Because your computer knows its private IP (assigned by your router) while our checker sees your public IP (the one your router uses to talk to the Internet). Both are correct; they’re just describing different layers. The private IP is useful for local networking; the public IP is what matters online.

Can I host a website from my home computer?

Technically yes, but only if your ISP gives you a real public IP (not CGNAT) and doesn’t block inbound ports like 80 and 443. You’d set up port forwarding on your router, point a domain at your public IP (or use Dynamic DNS since it may change), and run a web server. Many residential ISPs forbid this in their terms of service even when it works technically.

Is a private IP safer than a public IP?

A little, but not in the way people usually mean.

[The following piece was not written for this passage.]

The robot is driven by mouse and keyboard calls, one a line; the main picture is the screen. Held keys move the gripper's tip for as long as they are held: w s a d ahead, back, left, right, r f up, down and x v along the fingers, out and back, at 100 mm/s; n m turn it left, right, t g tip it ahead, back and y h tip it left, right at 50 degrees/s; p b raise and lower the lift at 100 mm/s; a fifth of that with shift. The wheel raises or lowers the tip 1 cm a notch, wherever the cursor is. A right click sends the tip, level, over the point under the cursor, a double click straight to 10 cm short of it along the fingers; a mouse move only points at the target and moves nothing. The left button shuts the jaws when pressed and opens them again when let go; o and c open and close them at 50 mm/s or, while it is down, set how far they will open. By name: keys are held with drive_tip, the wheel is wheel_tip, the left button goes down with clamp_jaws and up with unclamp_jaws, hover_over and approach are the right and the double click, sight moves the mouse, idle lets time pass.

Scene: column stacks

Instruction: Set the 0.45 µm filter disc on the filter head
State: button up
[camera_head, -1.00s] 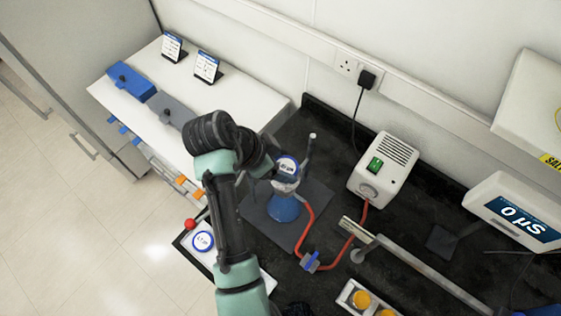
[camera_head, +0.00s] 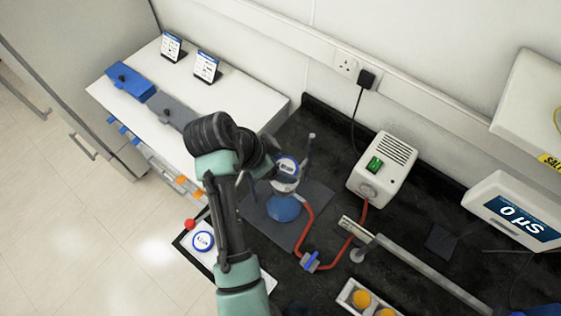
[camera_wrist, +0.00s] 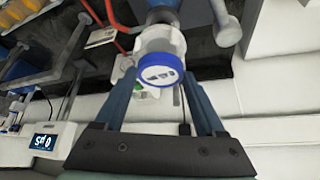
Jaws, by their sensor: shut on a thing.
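A round white disc with a blue rim and dark print (camera_head: 287,166) is between the fingertips of my gripper (camera_wrist: 158,78), which is shut on it. The print is too small to read surely. The disc also shows in the wrist view (camera_wrist: 157,71). It sits at the top of the pale filter head (camera_wrist: 160,40), over the blue-filled flask (camera_head: 285,208). Whether the disc rests on the head or hovers just above it, I cannot tell. My fingers partly hide the head in the head view.
A second blue-rimmed disc (camera_head: 203,241) lies on a white tray by the bench's front edge. A red tube (camera_head: 309,224) runs from the flask towards a white pump box (camera_head: 383,170). A thin upright post (camera_head: 309,150) stands close behind the head.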

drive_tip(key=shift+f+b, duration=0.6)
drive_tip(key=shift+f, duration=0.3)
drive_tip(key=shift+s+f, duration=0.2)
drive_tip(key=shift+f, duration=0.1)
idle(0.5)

Private IPs aren’t reachable from the Internet, so they can’t be directly port-scanned by a random attacker. But a device with a private IP can still be attacked through its browser, through services it connects out to, or through another compromised device on the same LAN. “Private IP” is not the same as “secure” — it only describes routability.

What is my router's WAN IP?

Log into your router (usually http://192.168.1.1 or http://192.168.0.1), find the Status or Internet page, and look for “WAN IP” or “Internet IP”. On a normal connection this equals your public IP. If it starts with 10., 172.16-31., 192.168., or 100.64-127., your ISP has you behind CGNAT and your real public IP belongs to them.

Can private IPs overlap with someone else's network?

Yes, and they constantly do — that’s the whole point of RFC 1918. Your 192.168.1.42 and your neighbor’s 192.168.1.42 coexist peacefully because neither is visible outside its own LAN. Problems only arise when two private networks try to merge (for example, over a VPN) and discover they picked the same subnet; then one side has to renumber.